> Short task
Begin with the line that contains "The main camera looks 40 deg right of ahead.", end with the line that contains "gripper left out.", and extract exactly that stretch of lines.

──────── Dataset records

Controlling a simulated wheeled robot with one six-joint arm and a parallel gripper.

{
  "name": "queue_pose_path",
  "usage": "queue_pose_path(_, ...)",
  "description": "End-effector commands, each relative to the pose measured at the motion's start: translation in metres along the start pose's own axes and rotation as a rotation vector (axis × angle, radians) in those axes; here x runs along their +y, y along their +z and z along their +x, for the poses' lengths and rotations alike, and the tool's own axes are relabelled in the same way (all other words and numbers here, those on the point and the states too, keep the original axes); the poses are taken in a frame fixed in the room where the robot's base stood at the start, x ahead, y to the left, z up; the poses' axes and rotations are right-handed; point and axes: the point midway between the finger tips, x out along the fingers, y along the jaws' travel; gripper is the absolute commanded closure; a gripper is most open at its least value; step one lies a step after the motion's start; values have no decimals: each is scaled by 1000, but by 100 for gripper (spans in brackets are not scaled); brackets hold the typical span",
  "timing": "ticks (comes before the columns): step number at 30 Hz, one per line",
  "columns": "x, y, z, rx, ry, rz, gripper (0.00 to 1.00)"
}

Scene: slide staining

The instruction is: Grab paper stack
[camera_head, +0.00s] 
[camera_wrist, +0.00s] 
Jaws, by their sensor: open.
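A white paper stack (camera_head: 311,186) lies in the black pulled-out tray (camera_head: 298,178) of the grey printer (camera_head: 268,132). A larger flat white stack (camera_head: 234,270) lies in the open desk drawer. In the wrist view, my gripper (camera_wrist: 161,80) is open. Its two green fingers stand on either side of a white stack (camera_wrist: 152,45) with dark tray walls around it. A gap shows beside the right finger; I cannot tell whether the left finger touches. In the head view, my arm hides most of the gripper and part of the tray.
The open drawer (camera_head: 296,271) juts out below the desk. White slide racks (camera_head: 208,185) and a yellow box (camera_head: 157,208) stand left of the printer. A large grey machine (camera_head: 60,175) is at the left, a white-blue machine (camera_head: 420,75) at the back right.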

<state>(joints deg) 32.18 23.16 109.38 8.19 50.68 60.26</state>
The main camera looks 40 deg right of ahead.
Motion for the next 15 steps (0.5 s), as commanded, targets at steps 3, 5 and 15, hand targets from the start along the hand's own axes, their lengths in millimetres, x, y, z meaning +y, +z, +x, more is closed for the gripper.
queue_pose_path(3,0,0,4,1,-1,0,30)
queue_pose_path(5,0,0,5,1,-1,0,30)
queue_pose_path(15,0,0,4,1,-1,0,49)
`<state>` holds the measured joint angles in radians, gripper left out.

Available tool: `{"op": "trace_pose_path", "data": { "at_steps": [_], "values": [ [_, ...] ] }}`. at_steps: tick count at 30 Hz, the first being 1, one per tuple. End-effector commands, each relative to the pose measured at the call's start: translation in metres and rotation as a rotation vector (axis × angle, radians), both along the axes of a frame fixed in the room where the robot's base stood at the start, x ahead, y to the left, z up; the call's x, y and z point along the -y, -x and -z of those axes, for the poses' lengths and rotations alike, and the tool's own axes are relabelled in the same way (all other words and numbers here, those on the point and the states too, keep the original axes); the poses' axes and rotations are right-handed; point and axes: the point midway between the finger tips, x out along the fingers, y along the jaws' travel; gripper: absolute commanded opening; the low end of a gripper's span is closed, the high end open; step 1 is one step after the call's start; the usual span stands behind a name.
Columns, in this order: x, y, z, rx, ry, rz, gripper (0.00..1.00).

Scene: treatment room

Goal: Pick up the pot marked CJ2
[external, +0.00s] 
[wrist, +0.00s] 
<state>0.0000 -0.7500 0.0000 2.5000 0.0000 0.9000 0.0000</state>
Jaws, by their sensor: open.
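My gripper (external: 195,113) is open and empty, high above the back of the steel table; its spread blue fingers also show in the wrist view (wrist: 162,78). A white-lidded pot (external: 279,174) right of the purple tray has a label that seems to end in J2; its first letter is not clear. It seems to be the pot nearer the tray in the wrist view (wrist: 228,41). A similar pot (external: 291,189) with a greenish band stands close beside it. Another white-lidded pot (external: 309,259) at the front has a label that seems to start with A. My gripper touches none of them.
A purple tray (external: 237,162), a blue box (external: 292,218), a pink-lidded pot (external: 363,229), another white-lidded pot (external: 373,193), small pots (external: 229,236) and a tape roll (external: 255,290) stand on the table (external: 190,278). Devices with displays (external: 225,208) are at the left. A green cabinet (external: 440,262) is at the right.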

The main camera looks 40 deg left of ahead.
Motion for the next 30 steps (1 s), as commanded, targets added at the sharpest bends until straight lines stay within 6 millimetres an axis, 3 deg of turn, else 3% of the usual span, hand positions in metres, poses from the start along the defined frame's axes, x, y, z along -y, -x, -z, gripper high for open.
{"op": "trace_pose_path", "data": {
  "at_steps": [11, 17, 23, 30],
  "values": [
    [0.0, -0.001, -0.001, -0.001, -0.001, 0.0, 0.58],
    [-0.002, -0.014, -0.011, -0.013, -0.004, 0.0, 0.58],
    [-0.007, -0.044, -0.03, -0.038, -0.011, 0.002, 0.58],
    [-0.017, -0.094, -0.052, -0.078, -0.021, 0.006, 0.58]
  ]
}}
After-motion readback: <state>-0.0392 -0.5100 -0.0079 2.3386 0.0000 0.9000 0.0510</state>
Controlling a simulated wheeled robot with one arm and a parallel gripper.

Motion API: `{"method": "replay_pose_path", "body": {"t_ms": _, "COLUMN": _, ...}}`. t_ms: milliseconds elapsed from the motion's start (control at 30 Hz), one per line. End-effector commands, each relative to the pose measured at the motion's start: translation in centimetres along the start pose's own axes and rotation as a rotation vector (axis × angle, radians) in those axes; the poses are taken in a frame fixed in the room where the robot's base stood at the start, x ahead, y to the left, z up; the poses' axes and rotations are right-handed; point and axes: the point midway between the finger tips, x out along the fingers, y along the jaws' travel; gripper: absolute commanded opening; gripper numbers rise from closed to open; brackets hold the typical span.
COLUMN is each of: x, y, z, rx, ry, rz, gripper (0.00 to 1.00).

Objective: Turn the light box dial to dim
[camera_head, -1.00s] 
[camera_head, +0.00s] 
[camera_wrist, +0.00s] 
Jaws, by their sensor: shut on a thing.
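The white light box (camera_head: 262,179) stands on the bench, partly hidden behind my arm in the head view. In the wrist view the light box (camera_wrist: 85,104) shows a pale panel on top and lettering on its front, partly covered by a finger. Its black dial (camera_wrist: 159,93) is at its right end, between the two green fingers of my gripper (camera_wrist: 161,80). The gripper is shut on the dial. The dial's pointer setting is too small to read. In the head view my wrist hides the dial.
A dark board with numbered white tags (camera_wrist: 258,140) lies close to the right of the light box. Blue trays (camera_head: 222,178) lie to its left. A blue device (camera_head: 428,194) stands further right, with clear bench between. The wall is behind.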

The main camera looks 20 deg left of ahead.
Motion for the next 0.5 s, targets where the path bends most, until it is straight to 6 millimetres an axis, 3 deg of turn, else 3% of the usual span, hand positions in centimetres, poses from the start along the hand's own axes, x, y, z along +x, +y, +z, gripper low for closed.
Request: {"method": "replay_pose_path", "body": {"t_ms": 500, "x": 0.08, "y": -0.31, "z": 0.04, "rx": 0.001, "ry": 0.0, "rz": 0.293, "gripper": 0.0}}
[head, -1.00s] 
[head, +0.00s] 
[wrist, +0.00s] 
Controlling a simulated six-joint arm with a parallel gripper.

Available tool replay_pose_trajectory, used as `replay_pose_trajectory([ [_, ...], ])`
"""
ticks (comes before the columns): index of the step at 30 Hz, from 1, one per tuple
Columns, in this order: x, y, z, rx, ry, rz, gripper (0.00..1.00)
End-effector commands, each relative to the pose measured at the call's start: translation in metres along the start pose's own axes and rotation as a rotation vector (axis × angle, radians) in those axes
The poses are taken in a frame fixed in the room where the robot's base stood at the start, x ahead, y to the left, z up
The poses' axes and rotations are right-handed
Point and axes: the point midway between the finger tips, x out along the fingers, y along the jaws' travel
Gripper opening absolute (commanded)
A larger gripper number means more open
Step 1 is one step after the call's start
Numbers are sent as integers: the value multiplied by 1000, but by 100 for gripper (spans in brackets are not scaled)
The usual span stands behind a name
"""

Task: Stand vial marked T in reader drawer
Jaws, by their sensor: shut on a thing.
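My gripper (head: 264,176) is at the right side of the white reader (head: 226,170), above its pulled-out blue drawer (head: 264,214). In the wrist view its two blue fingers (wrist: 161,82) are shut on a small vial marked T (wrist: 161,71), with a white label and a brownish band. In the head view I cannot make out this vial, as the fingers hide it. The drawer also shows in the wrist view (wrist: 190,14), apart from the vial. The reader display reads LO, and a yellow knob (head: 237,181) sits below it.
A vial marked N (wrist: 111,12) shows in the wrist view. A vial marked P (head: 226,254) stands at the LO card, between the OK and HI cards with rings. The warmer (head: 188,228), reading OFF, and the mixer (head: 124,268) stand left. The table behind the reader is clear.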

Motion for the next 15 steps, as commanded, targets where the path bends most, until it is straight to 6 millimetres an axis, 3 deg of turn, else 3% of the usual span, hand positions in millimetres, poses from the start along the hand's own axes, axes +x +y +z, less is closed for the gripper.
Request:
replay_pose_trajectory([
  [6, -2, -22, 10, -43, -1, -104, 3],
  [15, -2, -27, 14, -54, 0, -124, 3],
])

────────────────

> Exercise response
The main camera looks 40 deg right of ahead.
Motion for the next 15 steps (0.5 s), as commanded, targets at steps 3, 5 and 15, hand targets from the start along the hand's own axes, their lengths in millimetres, x, y, z meaning +y, +z, +x, more is closed for the gripper.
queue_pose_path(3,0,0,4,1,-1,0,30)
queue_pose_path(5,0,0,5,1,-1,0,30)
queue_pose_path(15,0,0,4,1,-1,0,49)
`<state>` holds the measured joint angles in radians, gripper left out.

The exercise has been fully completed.